In a decade or two, we’ll all probably look back and laugh at the angst over EV battery size, weight and capacity, but for now, making improvements to all three is what everybody is hoping for. It’s beginning to look increasingly likely that those improvements won’t come from some massive breakthrough, such as a completely new type of so-far-undiscovered battery chemistry, but from an evolution of the lithium ion battery, which has taken more than 20 years to get from convincing prototypes to the stage it’s at now.
One aspect of lithium ion battery technology that arguably stands head and shoulders above the rest is weight. Reduce a vehicle’s weight and it needs less energy to take it a certain distance, whether it’s powered by electricity or conventional fuel. Make a battery lighter and the pressure comes off the chemistry and increasing energy capacity. But do both at the same time – increase capacity and reduce weight – and things are definitely looking up.

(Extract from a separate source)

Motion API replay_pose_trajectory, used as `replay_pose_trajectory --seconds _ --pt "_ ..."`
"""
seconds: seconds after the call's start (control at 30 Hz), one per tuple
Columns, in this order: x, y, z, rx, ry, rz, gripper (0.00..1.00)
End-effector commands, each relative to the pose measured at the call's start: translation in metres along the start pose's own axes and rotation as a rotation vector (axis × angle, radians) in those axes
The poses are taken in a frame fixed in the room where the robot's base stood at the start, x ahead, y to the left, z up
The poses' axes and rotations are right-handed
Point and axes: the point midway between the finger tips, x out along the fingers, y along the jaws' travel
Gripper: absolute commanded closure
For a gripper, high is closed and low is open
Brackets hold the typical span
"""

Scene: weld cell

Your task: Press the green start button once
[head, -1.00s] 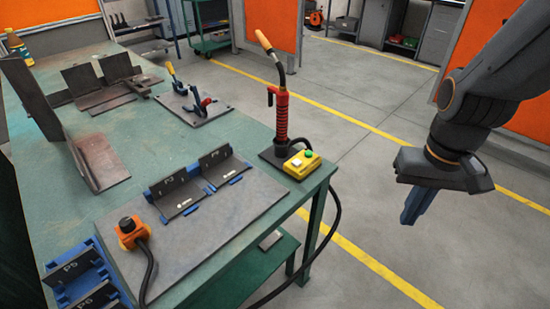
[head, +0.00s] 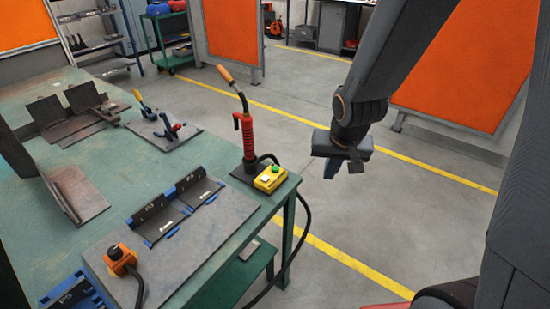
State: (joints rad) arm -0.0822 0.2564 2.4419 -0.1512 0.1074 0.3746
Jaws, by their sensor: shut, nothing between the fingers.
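The green start button (head: 276,169) sits on top of a yellow control box (head: 270,179), beside a white button (head: 265,178). The box stands at the right corner of the green table, just in front of the welding torch stand. My gripper (head: 330,172) hangs off the table's right side over the floor, to the right of the box in the picture and apart from it. The fingers are partly hidden behind the gripper body.
The red-handled welding torch (head: 248,135) stands upright close behind the box, and a black cable drops from the table edge. On the green table (head: 112,215) are clamps (head: 160,128), angled steel plates and an orange-and-black switch (head: 121,260). The floor right of the table is clear.

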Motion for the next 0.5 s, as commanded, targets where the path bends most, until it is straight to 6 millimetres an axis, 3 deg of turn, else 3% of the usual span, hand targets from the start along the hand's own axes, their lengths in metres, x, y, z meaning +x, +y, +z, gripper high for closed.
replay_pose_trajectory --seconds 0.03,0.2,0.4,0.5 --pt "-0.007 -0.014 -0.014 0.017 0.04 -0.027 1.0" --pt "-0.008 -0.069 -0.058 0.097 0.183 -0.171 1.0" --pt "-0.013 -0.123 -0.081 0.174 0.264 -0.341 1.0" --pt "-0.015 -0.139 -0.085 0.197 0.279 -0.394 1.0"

A research project by Stanford University and the SLAC National Accelerator Laboratory has come up with a new cell design that is significantly lighter and less willing to catch fire and burn than existing technology. Reducing weight gives a twofold benefit. The energy density by weight is increased, so the size and weight of the battery can be reduced. That in turn reduces the overall weight of the car in a virtuous circle, so less energy is needed to move it.
The secret lies in a new design of collector, a component of a lithium ion cell that carries the electricity to and from the electrodes (both the anode and cathode). Whatever the battery format, lithium ion cell collectors are made from copper foil and, although thin, are responsible for between 15% and 50% of the weight of a cell, depending on its size and thickness. Attempts in the industry to reduce the weight of collectors have so far been unsuccessful, but instead of solid copper the new collector is made from a polyimide, a polymer capable of withstanding high temperatures that has also been impregnated with a fire retardant.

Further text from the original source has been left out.